Data from robot episodes:
— Begin —

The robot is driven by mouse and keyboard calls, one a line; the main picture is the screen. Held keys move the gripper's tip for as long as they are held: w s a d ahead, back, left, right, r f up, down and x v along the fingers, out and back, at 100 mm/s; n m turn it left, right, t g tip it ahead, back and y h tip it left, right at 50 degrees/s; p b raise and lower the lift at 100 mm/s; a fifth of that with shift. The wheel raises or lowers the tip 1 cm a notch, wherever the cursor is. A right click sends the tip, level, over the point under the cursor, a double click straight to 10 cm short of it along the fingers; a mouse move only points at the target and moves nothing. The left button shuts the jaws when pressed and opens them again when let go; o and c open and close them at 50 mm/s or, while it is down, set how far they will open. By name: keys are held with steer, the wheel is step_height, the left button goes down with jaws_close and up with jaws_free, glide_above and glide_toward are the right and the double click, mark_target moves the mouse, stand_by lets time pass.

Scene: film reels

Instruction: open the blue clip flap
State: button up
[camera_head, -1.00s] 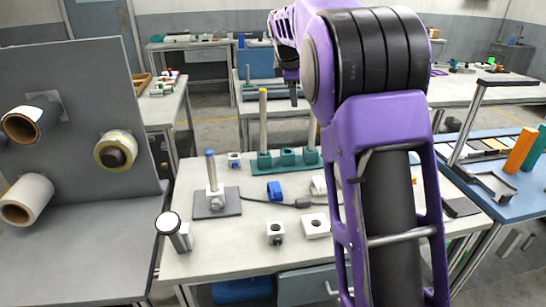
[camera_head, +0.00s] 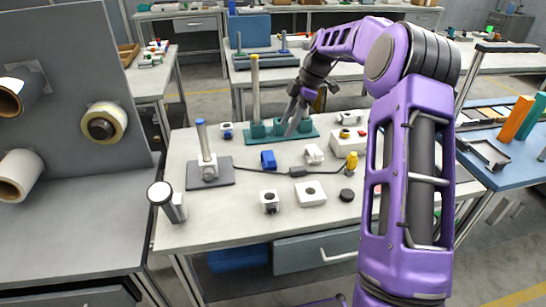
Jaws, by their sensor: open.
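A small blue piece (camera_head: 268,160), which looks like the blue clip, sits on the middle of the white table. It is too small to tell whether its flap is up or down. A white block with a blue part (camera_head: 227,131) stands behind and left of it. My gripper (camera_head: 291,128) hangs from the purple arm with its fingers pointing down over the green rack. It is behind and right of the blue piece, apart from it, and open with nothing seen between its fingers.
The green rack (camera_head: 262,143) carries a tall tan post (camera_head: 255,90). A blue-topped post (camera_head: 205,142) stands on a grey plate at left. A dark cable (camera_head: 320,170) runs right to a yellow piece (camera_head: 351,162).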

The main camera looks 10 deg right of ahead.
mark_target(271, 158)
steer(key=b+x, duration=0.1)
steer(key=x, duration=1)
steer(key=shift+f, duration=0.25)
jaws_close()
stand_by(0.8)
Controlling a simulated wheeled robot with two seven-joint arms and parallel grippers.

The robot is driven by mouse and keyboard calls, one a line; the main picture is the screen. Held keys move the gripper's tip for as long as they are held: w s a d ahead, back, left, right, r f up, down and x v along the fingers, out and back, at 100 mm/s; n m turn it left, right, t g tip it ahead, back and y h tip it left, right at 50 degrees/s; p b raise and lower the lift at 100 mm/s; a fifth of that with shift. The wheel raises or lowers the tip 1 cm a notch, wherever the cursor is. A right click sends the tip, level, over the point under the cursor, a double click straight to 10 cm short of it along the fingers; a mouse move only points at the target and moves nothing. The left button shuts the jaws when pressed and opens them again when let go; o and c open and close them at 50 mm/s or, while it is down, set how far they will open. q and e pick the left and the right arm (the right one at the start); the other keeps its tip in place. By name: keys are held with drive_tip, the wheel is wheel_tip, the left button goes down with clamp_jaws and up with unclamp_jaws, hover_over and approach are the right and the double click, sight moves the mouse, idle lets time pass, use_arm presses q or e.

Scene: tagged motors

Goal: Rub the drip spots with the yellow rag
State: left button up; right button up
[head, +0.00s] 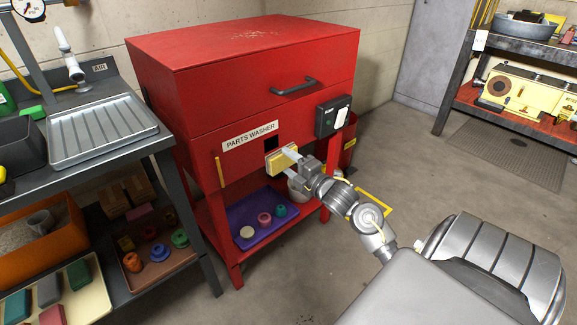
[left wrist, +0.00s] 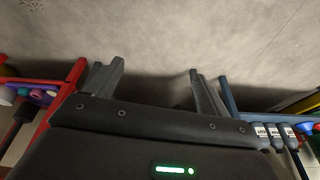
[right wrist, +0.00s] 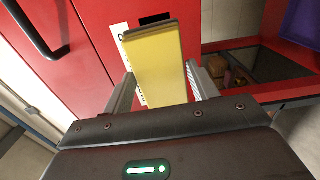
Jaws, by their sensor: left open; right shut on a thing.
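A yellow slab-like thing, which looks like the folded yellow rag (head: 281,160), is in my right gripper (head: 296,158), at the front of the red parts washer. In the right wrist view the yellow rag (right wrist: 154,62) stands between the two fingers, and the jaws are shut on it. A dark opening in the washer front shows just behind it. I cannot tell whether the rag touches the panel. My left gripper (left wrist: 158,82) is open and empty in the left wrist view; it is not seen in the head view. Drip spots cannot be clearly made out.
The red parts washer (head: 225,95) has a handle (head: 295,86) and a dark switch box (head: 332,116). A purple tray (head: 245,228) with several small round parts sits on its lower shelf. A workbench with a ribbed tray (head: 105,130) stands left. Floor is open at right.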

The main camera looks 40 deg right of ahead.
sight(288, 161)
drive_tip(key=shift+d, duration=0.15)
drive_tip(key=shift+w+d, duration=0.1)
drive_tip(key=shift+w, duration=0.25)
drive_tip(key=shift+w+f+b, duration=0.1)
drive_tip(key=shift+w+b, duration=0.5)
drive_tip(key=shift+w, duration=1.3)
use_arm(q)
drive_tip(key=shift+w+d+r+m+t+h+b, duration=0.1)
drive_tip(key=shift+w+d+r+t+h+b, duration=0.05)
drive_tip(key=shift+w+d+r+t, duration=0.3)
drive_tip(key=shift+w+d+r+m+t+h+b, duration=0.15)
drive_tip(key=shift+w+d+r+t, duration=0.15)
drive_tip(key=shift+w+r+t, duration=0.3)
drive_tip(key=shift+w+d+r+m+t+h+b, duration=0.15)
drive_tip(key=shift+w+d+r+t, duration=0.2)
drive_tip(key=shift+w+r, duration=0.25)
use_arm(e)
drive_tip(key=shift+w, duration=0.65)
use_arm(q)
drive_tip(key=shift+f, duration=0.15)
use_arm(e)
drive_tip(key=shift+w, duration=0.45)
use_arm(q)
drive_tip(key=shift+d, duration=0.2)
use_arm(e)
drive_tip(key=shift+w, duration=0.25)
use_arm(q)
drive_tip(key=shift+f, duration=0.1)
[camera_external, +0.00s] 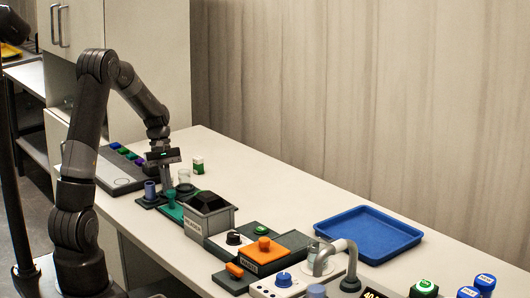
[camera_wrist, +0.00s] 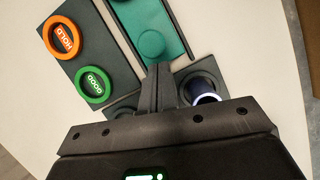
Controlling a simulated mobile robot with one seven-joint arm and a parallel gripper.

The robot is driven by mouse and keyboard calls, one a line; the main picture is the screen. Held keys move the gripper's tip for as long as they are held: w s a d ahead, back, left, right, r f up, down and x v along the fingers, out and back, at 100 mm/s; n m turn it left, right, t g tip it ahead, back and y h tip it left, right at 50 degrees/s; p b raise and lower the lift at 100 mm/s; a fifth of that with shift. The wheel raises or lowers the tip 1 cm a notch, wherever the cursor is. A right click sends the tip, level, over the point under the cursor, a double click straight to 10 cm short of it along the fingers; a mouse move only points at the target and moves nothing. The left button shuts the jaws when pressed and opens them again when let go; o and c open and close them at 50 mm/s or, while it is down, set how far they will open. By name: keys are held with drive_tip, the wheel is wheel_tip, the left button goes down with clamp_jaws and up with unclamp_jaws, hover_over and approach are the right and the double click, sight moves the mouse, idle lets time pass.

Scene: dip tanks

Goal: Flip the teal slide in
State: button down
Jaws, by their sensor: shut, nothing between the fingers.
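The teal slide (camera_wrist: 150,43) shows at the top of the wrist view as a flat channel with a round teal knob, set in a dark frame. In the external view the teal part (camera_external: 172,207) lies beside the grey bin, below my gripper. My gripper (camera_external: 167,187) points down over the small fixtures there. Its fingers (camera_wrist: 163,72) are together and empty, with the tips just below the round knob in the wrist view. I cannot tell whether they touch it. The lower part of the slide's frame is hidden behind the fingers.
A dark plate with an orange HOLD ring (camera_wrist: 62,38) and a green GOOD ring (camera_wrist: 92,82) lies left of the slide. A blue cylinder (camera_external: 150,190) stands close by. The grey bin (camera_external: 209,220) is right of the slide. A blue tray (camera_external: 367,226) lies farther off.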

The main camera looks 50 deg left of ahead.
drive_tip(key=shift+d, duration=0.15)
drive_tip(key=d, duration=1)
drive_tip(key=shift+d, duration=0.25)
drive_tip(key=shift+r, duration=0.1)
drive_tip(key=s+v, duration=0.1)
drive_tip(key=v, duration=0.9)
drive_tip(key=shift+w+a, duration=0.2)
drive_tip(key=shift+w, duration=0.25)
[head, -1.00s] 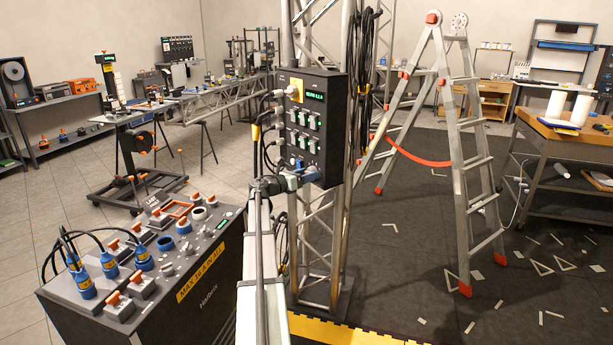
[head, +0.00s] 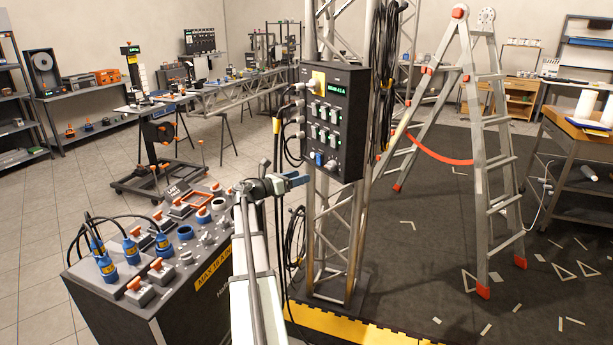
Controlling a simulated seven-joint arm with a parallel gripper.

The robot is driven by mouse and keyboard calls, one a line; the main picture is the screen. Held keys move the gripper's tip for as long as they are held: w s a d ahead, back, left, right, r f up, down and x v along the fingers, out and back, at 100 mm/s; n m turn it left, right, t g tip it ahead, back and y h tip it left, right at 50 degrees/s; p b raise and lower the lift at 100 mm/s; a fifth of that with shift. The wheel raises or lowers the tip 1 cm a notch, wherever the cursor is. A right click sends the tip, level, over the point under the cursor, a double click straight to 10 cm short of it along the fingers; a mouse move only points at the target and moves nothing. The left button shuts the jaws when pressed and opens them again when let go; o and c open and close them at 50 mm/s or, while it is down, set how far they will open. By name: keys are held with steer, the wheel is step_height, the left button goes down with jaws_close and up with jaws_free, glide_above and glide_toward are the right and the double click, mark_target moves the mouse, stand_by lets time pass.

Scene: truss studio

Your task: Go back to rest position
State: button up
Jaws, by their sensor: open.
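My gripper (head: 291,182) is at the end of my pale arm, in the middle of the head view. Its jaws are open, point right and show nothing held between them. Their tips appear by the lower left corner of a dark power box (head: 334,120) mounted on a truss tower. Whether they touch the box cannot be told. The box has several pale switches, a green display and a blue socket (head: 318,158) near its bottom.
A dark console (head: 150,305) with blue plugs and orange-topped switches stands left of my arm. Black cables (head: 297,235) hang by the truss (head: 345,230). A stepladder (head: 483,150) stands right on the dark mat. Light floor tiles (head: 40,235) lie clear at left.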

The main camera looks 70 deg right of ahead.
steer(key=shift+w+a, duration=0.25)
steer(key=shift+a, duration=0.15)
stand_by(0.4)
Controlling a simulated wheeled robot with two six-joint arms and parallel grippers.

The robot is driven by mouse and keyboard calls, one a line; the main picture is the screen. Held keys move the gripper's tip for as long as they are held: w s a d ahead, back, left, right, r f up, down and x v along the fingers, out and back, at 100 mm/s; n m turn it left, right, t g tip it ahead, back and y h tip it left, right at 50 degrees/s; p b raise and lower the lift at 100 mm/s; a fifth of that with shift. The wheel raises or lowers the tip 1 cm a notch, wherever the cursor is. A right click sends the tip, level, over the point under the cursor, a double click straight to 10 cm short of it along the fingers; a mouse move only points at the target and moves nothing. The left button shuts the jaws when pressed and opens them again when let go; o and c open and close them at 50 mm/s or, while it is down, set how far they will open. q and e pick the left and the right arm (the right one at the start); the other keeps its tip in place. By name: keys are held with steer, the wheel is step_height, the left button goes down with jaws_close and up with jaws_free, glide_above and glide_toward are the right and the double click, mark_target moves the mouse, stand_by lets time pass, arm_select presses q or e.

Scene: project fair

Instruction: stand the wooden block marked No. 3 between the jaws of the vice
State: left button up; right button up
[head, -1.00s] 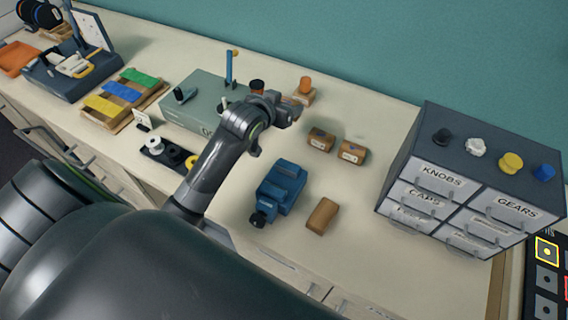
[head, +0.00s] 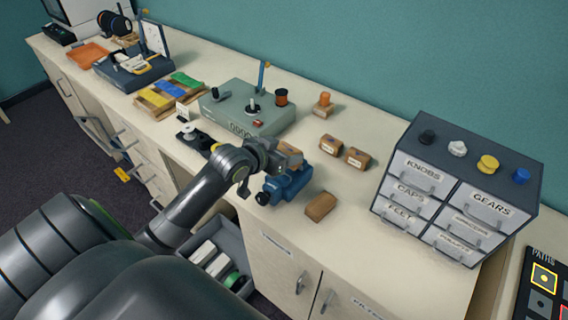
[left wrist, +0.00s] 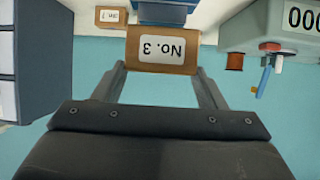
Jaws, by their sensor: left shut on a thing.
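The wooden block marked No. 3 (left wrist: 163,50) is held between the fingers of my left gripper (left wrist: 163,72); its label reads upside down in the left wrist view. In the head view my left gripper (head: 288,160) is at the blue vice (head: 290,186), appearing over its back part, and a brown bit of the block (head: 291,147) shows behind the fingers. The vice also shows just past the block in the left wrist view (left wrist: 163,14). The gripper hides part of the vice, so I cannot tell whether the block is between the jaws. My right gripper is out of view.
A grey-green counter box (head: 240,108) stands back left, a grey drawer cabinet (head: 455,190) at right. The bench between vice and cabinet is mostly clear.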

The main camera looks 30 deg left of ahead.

— End —

◆ Work to complete ◆
Take the line that contains "Instruction: stand the" and all lines after it to the end of the material above, and copy them verbatim without any images.

◆ Completed task ◆
Instruction: stand the wooden block marked No. 3 between the jaws of the vice
State: left button up; right button up
[head, -1.00s] 
[head, +0.00s] 
[left wrist, +0.00s] 
Jaws, by their sensor: left shut on a thing.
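The wooden block marked No. 3 (left wrist: 163,50) is held between the fingers of my left gripper (left wrist: 163,72); its label reads upside down in the left wrist view. In the head view my left gripper (head: 288,160) is at the blue vice (head: 290,186), appearing over its back part, and a brown bit of the block (head: 291,147) shows behind the fingers. The vice also shows just past the block in the left wrist view (left wrist: 163,14). The gripper hides part of the vice, so I cannot tell whether the block is between the jaws. My right gripper is out of view.
A grey-green counter box (head: 240,108) stands back left, a grey drawer cabinet (head: 455,190) at right. The bench between vice and cabinet is mostly clear.

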The main camera looks 30 deg left of ahead.

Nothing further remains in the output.